It is possible for more than one basis to yield the same basic solution if some of the entries of \(x_B\) are zero. Such a solution is called degenerate. This corresponds to a vertex being the intersection of more than \(n\) hyperplanes in the symmetric form.
So far, this vocabulary only addresses the equality constraints. Adding in the non-negativity constraints on the variables, we use the word “feasible.” Thus, a feasible solution is a solution that has all non-negative entries, and a basic feasible solution is one that comes from a basis as described above and has all non-negative entries.
Find a Basic Solution - (Udacity)
Now for an exercise on basic solutions: Given the equations below, find a basic solution for \(x\). Remember that since there are only two rows in the matrix your solution most not have more than two non-zero entries.

Fundamental Theorem of LP - (Udacity, Youtube)
So far, we’ve reminded ourselves of the basics of linear programming by examining it in two dimensions.

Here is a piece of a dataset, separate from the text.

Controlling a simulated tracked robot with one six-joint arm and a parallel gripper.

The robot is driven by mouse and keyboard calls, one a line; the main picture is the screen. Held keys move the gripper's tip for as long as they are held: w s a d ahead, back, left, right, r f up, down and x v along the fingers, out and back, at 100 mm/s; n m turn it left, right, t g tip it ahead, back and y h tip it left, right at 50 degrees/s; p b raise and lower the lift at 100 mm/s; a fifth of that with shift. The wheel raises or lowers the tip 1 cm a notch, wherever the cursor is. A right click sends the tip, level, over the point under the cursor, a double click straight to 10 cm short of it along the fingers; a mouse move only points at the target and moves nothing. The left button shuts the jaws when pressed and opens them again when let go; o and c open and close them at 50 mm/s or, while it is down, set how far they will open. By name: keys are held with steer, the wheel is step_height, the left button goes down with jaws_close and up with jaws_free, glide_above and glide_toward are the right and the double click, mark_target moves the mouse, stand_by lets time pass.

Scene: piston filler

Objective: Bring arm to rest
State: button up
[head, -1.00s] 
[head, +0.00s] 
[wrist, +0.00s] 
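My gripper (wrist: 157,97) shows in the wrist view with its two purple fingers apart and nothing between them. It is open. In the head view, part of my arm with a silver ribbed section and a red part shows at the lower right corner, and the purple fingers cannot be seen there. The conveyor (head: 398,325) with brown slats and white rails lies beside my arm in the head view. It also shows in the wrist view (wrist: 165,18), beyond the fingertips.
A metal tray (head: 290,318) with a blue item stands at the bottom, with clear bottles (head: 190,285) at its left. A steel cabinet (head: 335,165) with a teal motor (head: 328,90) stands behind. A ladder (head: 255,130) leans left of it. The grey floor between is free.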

Then we built up some vocabulary and notation that allow us to extend these notions to \(n\) dimensions. Now, we are ready for the culmination of all this work in the fundamental theorem of linear programming, which captures the idea that the optimal solutions should be a the corners (also called extremes points) of the feasible region, and tells us that we need only consider basic feasible solutions.

We’ll start by proving the first point of the theorem statement above.
Let \(x\) be a feasible solution and we’ll consider only the positive entries. Without loss of generality, let’s assume that they are the first \(p.\) Then it must be the case that that
\[x_1 a_1 + \ldots + x_p a_p = b.\]
That is, after all, part of what it means to be feasible.
Case 1: Suppose first that the columns \(a_1 \ldots a_p\) are linearly independent.
Then, it’s not possible that \(p\) should be greater than \(m\). If \(p=m\), then \(x\) is basic, and we’re done. The quantity \(p\) could be less than \(m\), but then we would just add columns as needed until we formed a basis. That covers the independent case.
Case 2: Suppose that \(a_1 \ldots a_p\) are linear dependent.
That means that there are coefficients \(y_1 \ldots y_p\) such \[y_1 a_1 + \ldots + y_p a_p = 0\] with at least one of these coefficients being positive. We’ll then choose \[\epsilon = \min \{x_i/y_i | y_i > 0\}.\] Then multiplying the above equation in \(y\) by \(\epsilon\) and subtracting it from \(x_1 a_1 + \ldots x_p a_p = b,\) we end up with another feasible solution. This one, however, has at most \(p-1\) positive coefficients because our choice of \(\epsilon\) sent at least one of them to zero. We can then repeat this argument as needed to reduce the problem to case 1.
Now, onto part 2 of the theorem, which shows that if there is an optimal feasible solution, there is an optimal basic feasible solution. This will feel similar to the first part. We let \(x\) be an optimal feasible solution, meaning that not only is it a solution but it also has the highest possible dot-product with \(c\).
As before, we’ll let columns \(a_1 \ldots a_p\) correspond to the non-zero entries of \(x\) and consider first the case where these are linearly independent. The situation is the same as before. \(p\) being greater than \(m\) is impossible, equal means that it is a basic solution, and less just means that it is a degenerate solution.
This case is simple.
If the columns are dependent, then we have a set of coefficients \(y_1 \ldots y_p\) with at least one positive so that \[y_1 a_1 \ldots y_p a_p = 0.\] Note, however, that for \(\epsilon\) sufficiently close to zero (both positive and negative) \(x-\epsilon y\) is feasible. Thus, \(c^T y = 0.\) Otherwise, we could choose the sign of \(\epsilon\) so as to make
\[c^T x < c^T (x - \epsilon y).\]
Since we assumed that \(x\) is an optimal solution we conclude that \(c^T y = 0.\) Therefore, we can set \(\epsilon\) to the same choice as before that sent one of the coefficients \(1 \ldots p\) to zero. By repeating this argument, we eventually reach case 1.
We’ve just seen how the fundamental theorem of linear programming tells us that we can alway achieve an optimal value for the program with a basic solution. Moreover, basic solutions come from a choice of \(m\) linearly independent columns for the basis. Remember this key point going forward.
Brute Force Algorithm - (Udacity)
The fundamental theorem of linear programming immediately suggests an algorithm where we just try all the possible bases and take the best generated basic feasible solution, as outlined here. And my question for you is “Why is this algorithm problematic or impractical?” Check all that apply.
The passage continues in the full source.